The executable code provided by the server to the client will hereinafter be referred to as a One-Time Auto-Generated Secure Executable (OTAGSE). Referring now to FIG. 8, the OTAGSE 800 includes: obfuscated machine code 801 including: the algorithm for decryption of the encrypted questions; the algorithm for encrypting the answers to the questions; and additional code to calculate the elapsed time between the two calls made by the client into the executable code; the encrypted questions 803; an encryption key 805 used to encrypt the answers to the questions that are to be sent to the server; and a digital signature 807 for use by the client in verifying the identity of the server.
The OTAGSE 800 is depicted in FIG. 8 as a simple sequence of data. However this is merely for the ease of understanding and depiction. It is to be noted and someone skilled in the art will appreciate that the actual structure of the OTAGSE 800 will not be a simple sequence of data. Rather, the order and layout of the components 801, 803, 805, 807 of OTAGSE 800 will be arbitrarily determined by the server 609 when the OTAGSE 800 is generated, and will preferably differ for each OTAGSE. This is to prevent someone trivially extracting the encryption key 805 or some other element from the OTAGSE 800.

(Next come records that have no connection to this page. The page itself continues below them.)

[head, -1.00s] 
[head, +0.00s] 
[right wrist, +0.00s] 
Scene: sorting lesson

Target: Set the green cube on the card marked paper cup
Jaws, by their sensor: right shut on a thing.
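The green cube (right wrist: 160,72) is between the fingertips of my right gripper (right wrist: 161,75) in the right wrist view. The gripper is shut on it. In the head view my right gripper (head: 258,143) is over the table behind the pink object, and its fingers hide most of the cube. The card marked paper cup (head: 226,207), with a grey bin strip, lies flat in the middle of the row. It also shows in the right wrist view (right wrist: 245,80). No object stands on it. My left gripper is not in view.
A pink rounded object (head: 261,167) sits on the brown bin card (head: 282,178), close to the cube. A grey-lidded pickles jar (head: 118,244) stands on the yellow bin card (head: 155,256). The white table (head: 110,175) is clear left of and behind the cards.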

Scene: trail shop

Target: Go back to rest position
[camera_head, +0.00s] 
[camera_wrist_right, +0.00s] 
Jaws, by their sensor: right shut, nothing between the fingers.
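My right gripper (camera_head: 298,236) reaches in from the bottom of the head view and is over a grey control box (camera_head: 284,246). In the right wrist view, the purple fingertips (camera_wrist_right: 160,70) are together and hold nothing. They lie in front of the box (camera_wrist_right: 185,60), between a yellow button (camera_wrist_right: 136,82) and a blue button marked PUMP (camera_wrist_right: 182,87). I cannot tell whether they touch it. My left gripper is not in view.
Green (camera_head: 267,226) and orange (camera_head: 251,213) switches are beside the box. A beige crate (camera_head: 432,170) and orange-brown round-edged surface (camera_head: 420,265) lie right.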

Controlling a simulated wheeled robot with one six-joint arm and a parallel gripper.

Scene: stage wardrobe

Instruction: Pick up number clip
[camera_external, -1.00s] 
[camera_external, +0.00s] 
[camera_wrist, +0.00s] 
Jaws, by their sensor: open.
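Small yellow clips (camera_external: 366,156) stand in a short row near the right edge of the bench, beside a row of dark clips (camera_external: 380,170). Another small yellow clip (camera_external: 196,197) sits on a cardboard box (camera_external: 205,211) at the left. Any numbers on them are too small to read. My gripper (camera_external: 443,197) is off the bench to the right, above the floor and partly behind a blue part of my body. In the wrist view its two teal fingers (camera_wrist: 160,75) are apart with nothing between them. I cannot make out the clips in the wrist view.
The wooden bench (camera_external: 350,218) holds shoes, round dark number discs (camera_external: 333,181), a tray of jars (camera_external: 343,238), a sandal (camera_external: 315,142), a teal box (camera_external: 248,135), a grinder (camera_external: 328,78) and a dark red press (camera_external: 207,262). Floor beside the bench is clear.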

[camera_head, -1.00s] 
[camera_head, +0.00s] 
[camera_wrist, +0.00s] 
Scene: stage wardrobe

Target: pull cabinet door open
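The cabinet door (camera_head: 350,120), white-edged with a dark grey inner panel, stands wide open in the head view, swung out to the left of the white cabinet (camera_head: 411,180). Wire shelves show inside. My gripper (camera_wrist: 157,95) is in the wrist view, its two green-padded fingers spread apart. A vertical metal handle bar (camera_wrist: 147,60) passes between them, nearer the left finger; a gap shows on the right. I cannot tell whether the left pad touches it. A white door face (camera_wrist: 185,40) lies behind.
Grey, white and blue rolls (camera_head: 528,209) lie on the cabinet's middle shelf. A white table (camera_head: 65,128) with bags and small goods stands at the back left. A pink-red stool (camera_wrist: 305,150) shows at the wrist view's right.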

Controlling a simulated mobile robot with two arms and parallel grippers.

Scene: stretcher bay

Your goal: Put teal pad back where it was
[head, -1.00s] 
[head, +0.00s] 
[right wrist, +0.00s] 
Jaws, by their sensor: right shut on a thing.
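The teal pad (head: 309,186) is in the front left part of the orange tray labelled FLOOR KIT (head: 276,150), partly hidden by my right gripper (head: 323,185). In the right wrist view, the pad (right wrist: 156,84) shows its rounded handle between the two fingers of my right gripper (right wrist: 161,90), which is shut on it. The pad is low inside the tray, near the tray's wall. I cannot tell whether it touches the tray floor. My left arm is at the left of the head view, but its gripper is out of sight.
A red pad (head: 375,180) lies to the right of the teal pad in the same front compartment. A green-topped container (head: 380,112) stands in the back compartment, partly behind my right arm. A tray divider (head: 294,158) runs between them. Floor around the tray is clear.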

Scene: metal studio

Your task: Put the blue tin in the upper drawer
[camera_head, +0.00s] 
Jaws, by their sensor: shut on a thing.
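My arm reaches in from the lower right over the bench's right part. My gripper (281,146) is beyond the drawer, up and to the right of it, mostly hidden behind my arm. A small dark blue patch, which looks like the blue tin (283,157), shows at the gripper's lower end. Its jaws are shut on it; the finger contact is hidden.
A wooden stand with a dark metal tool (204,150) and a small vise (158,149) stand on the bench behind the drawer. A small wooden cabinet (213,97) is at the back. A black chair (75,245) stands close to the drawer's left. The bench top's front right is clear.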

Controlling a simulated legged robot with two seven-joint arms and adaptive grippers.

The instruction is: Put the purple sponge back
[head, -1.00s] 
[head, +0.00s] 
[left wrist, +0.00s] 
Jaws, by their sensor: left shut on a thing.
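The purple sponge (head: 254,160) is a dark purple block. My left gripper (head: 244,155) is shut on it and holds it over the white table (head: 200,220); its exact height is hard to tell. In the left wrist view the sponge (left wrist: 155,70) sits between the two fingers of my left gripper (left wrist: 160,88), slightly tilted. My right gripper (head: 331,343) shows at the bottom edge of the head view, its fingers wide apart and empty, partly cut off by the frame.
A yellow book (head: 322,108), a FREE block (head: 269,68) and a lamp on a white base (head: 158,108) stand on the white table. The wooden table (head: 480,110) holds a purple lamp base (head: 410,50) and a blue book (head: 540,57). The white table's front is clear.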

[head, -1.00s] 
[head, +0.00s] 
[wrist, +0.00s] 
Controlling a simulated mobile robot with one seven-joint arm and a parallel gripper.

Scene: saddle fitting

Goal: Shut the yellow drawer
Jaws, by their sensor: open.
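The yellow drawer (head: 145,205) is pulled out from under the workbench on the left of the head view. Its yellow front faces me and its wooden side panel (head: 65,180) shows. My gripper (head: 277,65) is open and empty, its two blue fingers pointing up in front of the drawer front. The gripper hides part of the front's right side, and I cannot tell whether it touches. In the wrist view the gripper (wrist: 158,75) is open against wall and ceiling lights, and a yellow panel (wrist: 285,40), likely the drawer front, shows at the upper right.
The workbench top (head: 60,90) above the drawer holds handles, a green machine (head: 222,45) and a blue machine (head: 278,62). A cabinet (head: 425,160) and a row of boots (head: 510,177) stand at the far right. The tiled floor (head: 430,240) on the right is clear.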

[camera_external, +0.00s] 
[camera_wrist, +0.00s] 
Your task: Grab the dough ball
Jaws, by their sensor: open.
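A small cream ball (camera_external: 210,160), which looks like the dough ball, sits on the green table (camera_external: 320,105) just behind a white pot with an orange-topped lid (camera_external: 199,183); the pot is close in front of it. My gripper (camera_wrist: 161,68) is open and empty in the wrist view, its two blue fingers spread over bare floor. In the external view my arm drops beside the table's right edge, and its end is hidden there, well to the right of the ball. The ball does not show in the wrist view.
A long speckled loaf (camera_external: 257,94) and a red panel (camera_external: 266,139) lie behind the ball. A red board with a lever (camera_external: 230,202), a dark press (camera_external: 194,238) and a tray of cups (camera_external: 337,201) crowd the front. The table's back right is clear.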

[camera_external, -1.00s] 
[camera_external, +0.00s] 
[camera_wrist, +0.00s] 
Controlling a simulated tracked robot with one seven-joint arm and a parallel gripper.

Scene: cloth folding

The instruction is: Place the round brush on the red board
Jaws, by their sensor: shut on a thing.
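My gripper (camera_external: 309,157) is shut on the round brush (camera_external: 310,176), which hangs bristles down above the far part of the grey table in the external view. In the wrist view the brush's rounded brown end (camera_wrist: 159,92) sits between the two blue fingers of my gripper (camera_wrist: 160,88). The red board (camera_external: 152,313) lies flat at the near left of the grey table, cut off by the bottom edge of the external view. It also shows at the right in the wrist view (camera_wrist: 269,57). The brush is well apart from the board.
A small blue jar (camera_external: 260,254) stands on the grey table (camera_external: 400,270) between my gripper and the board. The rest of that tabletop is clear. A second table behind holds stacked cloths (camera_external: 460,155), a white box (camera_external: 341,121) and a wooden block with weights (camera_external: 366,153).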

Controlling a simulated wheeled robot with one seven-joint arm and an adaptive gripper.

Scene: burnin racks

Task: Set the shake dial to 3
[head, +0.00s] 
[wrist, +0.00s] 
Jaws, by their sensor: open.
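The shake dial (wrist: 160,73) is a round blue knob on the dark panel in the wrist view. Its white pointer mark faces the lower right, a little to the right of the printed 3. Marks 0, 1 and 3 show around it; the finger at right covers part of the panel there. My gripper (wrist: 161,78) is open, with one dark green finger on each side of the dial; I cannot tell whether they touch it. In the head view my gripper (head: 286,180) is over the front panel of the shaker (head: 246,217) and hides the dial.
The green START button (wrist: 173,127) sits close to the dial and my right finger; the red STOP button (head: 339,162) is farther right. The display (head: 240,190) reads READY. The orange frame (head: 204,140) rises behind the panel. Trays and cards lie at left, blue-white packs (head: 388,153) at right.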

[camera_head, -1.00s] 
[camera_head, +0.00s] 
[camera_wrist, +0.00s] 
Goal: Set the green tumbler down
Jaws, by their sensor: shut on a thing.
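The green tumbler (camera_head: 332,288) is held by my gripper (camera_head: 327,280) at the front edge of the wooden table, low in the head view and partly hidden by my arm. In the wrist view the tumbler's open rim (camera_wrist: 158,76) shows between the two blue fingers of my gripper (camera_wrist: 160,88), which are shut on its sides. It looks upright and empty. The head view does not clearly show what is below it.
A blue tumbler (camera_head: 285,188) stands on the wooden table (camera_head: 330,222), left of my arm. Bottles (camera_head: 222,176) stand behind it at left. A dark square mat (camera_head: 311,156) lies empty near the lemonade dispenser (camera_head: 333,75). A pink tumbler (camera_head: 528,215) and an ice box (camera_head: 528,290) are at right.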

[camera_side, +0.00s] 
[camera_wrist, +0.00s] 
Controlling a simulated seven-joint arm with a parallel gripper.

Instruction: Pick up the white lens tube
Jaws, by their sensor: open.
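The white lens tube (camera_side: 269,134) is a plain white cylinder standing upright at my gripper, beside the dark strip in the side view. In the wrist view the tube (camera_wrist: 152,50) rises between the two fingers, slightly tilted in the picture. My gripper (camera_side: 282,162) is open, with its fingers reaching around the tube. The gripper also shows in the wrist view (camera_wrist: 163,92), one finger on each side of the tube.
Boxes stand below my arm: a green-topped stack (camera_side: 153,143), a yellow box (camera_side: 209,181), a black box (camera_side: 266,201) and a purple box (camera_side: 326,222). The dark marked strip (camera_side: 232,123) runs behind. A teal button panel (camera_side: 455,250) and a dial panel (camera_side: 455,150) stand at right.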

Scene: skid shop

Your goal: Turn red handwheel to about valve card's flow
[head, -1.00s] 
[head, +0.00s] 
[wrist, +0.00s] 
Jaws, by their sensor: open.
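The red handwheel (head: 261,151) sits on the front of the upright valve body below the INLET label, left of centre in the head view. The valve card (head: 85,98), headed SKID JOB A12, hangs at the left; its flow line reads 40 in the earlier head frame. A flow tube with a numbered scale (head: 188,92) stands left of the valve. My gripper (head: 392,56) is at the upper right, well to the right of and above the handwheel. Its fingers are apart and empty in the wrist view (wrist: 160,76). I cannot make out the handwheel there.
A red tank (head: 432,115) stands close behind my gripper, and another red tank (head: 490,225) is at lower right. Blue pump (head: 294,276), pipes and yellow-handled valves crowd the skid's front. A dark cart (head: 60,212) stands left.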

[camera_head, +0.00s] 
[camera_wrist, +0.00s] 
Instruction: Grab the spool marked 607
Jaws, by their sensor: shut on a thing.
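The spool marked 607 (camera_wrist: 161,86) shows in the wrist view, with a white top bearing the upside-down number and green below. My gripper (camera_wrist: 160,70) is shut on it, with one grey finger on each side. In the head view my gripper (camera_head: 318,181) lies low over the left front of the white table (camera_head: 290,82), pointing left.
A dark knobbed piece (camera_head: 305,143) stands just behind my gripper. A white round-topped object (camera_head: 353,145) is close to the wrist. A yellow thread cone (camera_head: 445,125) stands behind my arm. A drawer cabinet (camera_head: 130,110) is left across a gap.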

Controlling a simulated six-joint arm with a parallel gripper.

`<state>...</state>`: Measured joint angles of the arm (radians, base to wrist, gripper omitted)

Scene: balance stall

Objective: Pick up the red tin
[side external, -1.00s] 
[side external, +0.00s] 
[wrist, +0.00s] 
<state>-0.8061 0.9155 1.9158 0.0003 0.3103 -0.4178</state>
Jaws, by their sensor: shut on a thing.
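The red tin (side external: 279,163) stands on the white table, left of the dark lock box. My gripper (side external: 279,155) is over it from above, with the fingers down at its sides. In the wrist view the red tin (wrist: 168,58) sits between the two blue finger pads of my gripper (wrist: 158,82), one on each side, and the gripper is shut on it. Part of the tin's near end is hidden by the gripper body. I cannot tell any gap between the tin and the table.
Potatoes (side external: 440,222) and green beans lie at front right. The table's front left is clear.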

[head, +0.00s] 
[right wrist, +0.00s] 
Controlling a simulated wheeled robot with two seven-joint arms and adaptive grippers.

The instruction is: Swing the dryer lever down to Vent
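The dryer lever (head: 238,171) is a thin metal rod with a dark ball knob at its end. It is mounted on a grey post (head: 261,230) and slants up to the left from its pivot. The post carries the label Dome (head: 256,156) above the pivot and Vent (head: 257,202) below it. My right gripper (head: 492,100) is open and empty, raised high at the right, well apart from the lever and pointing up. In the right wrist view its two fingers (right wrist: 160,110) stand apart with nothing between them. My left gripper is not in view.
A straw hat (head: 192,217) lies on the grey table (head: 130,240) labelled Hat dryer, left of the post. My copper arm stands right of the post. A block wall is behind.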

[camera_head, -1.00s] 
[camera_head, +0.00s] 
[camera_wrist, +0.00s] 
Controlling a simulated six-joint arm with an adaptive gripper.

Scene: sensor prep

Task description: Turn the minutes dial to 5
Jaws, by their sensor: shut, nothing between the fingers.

The obfuscation process makes use of anti-disassembly and anti-debugging techniques as would be known to someone skilled in the art including:
- Code transformations, in which the machine code of executable software is deliberately made significantly less human-readable, while still retaining the same functionality. Code obfuscation techniques include:
- opaque predicates, expressions whose behavior is constant and known well in advance by the obfuscator, although appear to be genuine conditional branches to those attempting to reverse engineer the software;
- redundant code (i.e. that which is never actually executed) and honey pots (code which appears to perform an operation of interest to a reverse engineer, although is actually a deliberate distraction);
- table interpretation, in which code is broken up and rearranged in a non-linear order in a table. A conditional expression is used to determine, at the time of execution, the order in which the code chunks are executed from the table to restore the original order. As such, sequential analysis of the code is rendered far more difficult for the reverse engineer;
- code interleaving (i.e. performing more than one task simultaneously in a single section of code and thread of execution);
- using threads to divide the functionality required by a given operation (i.e. make each thread perform a part of the operation, and synchronize them as necessary, to complicate interactive debugging);
- inlining (in which the code from functions is expanded and inserted ‘inline’ into each location where the function is called in order to flatten the structure of the resulting executable) and outlining (in which random sections of code are moved to a separate function to create misleading structure in the resulting executable);
- removing standard function signatures that may be especially interesting to reverse engineers, for example cryptographic protocols;
- introducing machine code that has no high level programming language equivalent, in order to frustrate attempts at disassembly of the machine code to a higher level language;
- flattening branches to remove call graph flow information and convert the code to a small number of large finite state machine (FSM)/switch statements in order to disrupt the structure of the program; and
- remove direct calls into standard, or operating system, libraries.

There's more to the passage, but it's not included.